Quote the whole listing verbatim.
+++++
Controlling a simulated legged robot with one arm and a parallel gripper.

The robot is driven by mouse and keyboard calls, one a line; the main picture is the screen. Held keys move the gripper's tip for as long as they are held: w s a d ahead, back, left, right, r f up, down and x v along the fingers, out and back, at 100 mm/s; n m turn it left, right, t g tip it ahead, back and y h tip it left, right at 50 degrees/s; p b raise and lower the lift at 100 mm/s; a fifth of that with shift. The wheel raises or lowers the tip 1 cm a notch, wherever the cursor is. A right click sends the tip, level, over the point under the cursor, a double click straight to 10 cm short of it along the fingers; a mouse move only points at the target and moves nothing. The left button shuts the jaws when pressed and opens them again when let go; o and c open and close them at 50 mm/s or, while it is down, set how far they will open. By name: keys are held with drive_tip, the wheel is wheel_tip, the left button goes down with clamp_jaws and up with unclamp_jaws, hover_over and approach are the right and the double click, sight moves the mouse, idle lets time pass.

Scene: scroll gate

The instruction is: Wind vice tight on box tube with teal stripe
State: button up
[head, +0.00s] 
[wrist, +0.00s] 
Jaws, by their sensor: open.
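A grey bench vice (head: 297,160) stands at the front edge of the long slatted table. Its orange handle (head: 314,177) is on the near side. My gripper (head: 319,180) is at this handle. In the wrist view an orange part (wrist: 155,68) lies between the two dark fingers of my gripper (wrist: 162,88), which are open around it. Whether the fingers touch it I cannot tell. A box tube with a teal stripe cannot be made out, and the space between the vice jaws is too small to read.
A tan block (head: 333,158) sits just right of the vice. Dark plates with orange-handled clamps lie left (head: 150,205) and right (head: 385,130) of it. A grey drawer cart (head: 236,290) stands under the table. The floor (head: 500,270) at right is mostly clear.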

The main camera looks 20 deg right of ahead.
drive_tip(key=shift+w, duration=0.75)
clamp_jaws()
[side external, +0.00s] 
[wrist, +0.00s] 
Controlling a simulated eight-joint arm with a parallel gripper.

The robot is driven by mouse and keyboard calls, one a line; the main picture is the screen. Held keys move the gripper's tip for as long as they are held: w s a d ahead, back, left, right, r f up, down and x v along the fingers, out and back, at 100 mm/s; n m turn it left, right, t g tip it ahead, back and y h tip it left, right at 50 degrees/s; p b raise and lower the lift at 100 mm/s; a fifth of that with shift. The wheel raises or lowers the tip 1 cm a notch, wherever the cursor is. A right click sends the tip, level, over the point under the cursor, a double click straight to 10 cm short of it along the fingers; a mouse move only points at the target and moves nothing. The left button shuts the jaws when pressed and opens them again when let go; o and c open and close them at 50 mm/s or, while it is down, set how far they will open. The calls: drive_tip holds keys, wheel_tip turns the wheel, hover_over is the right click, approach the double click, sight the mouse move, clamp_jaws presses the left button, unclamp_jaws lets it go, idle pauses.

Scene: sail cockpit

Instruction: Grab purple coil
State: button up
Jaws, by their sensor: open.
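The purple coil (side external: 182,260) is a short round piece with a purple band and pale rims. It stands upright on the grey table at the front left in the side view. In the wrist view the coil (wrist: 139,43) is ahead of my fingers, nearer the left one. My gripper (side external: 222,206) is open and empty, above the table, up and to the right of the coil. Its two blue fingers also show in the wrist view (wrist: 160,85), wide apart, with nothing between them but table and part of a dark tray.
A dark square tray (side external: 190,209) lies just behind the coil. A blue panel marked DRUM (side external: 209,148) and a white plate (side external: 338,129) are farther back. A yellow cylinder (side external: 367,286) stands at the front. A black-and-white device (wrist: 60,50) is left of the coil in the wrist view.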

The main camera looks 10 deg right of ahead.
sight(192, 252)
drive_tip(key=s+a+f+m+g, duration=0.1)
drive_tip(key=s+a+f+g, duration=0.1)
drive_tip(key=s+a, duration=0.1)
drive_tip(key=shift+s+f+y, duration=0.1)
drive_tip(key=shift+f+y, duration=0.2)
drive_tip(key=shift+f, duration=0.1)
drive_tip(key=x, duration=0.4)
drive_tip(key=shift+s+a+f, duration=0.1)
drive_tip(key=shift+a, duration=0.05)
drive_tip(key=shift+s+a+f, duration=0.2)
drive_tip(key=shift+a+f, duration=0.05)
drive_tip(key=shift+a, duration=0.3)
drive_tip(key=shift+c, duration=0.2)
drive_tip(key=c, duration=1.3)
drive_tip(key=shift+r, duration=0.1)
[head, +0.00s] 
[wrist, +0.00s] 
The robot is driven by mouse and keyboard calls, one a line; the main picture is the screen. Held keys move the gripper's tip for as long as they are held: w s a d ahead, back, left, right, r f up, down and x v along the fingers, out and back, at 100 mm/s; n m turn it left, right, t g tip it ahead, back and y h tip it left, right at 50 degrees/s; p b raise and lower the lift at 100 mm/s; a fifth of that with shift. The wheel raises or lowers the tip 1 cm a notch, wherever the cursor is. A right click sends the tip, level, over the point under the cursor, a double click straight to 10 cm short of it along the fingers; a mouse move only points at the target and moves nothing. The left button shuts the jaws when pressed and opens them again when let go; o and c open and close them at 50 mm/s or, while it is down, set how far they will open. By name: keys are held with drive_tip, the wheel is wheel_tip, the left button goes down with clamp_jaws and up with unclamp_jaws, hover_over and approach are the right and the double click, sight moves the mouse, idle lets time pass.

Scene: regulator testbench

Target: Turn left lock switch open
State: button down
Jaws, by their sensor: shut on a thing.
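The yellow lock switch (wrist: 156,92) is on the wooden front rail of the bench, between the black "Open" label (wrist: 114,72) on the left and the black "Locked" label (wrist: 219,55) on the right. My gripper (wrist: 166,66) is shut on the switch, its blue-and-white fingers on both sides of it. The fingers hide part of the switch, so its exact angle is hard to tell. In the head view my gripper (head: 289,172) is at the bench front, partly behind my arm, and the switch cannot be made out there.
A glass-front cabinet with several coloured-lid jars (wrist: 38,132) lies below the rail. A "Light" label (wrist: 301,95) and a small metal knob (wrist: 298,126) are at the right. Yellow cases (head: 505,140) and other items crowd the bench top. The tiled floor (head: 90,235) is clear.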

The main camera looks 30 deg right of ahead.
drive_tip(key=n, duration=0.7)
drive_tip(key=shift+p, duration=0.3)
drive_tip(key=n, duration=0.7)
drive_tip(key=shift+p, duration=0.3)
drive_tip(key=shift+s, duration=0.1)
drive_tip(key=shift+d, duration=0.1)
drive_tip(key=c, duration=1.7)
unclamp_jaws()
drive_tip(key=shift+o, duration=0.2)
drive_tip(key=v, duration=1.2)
+++++
**REPLY:**
Controlling a simulated legged robot with one arm and a parallel gripper.

The robot is driven by mouse and keyboard calls, one a line; the main picture is the screen. Held keys move the gripper's tip for as long as they are held: w s a d ahead, back, left, right, r f up, down and x v along the fingers, out and back, at 100 mm/s; n m turn it left, right, t g tip it ahead, back and y h tip it left, right at 50 degrees/s; p b raise and lower the lift at 100 mm/s; a fifth of that with shift. The wheel raises or lowers the tip 1 cm a notch, wherever the cursor is. A right click sends the tip, level, over the point under the cursor, a double click straight to 10 cm short of it along the fingers; a mouse move only points at the target and moves nothing. The left button shuts the jaws when pressed and opens them again when let go; o and c open and close them at 50 mm/s or, while it is down, set how far they will open. By name: keys are held with drive_tip, the wheel is wheel_tip, the left button goes down with clamp_jaws and up with unclamp_jaws, hover_over and approach are the right and the double click, sight moves the mouse, idle lets time pass.

Scene: scroll gate

The instruction is: Wind vice tight on box tube with teal stripe
State: button up
[head, +0.00s] 
[wrist, +0.00s] 
Jaws, by their sensor: open.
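A grey bench vice (head: 297,160) stands at the front edge of the long slatted table. Its orange handle (head: 314,177) is on the near side. My gripper (head: 319,180) is at this handle. In the wrist view an orange part (wrist: 155,68) lies between the two dark fingers of my gripper (wrist: 162,88), which are open around it. Whether the fingers touch it I cannot tell. A box tube with a teal stripe cannot be made out, and the space between the vice jaws is too small to read.
A tan block (head: 333,158) sits just right of the vice. Dark plates with orange-handled clamps lie left (head: 150,205) and right (head: 385,130) of it. A grey drawer cart (head: 236,290) stands under the table. The floor (head: 500,270) at right is mostly clear.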

The main camera looks 20 deg right of ahead.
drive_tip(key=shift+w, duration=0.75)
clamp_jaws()
[side external, +0.00s] 
[wrist, +0.00s] 
Controlling a simulated eight-joint arm with a parallel gripper.

The robot is driven by mouse and keyboard calls, one a line; the main picture is the screen. Held keys move the gripper's tip for as long as they are held: w s a d ahead, back, left, right, r f up, down and x v along the fingers, out and back, at 100 mm/s; n m turn it left, right, t g tip it ahead, back and y h tip it left, right at 50 degrees/s; p b raise and lower the lift at 100 mm/s; a fifth of that with shift. The wheel raises or lowers the tip 1 cm a notch, wherever the cursor is. A right click sends the tip, level, over the point under the cursor, a double click straight to 10 cm short of it along the fingers; a mouse move only points at the target and moves nothing. The left button shuts the jaws when pressed and opens them again when let go; o and c open and close them at 50 mm/s or, while it is down, set how far they will open. The calls: drive_tip holds keys, wheel_tip turns the wheel, hover_over is the right click, approach the double click, sight the mouse move, clamp_jaws presses the left button, unclamp_jaws lets it go, idle pauses.

Scene: sail cockpit

Instruction: Grab purple coil
State: button up
Jaws, by their sensor: open.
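The purple coil (side external: 182,260) is a short round piece with a purple band and pale rims. It stands upright on the grey table at the front left in the side view. In the wrist view the coil (wrist: 139,43) is ahead of my fingers, nearer the left one. My gripper (side external: 222,206) is open and empty, above the table, up and to the right of the coil. Its two blue fingers also show in the wrist view (wrist: 160,85), wide apart, with nothing between them but table and part of a dark tray.
A dark square tray (side external: 190,209) lies just behind the coil. A blue panel marked DRUM (side external: 209,148) and a white plate (side external: 338,129) are farther back. A yellow cylinder (side external: 367,286) stands at the front. A black-and-white device (wrist: 60,50) is left of the coil in the wrist view.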

The main camera looks 10 deg right of ahead.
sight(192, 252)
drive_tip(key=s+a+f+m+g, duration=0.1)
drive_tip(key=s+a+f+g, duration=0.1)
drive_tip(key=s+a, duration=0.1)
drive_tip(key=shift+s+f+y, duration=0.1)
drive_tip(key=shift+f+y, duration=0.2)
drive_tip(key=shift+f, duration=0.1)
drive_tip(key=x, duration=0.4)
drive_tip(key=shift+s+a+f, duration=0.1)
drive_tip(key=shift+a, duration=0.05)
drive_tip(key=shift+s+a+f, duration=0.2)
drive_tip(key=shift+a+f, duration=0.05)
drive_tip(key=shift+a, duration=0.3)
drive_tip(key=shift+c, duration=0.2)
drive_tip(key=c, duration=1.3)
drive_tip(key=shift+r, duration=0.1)
[head, +0.00s] 
[wrist, +0.00s] 
The robot is driven by mouse and keyboard calls, one a line; the main picture is the screen. Held keys move the gripper's tip for as long as they are held: w s a d ahead, back, left, right, r f up, down and x v along the fingers, out and back, at 100 mm/s; n m turn it left, right, t g tip it ahead, back and y h tip it left, right at 50 degrees/s; p b raise and lower the lift at 100 mm/s; a fifth of that with shift. The wheel raises or lowers the tip 1 cm a notch, wherever the cursor is. A right click sends the tip, level, over the point under the cursor, a double click straight to 10 cm short of it along the fingers; a mouse move only points at the target and moves nothing. The left button shuts the jaws when pressed and opens them again when let go; o and c open and close them at 50 mm/s or, while it is down, set how far they will open. By name: keys are held with drive_tip, the wheel is wheel_tip, the left button goes down with clamp_jaws and up with unclamp_jaws, hover_over and approach are the right and the double click, sight moves the mouse, idle lets time pass.

Scene: regulator testbench

Target: Turn left lock switch open
State: button down
Jaws, by their sensor: shut on a thing.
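The yellow lock switch (wrist: 156,92) is on the wooden front rail of the bench, between the black "Open" label (wrist: 114,72) on the left and the black "Locked" label (wrist: 219,55) on the right. My gripper (wrist: 166,66) is shut on the switch, its blue-and-white fingers on both sides of it. The fingers hide part of the switch, so its exact angle is hard to tell. In the head view my gripper (head: 289,172) is at the bench front, partly behind my arm, and the switch cannot be made out there.
A glass-front cabinet with several coloured-lid jars (wrist: 38,132) lies below the rail. A "Light" label (wrist: 301,95) and a small metal knob (wrist: 298,126) are at the right. Yellow cases (head: 505,140) and other items crowd the bench top. The tiled floor (head: 90,235) is clear.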

The main camera looks 30 deg right of ahead.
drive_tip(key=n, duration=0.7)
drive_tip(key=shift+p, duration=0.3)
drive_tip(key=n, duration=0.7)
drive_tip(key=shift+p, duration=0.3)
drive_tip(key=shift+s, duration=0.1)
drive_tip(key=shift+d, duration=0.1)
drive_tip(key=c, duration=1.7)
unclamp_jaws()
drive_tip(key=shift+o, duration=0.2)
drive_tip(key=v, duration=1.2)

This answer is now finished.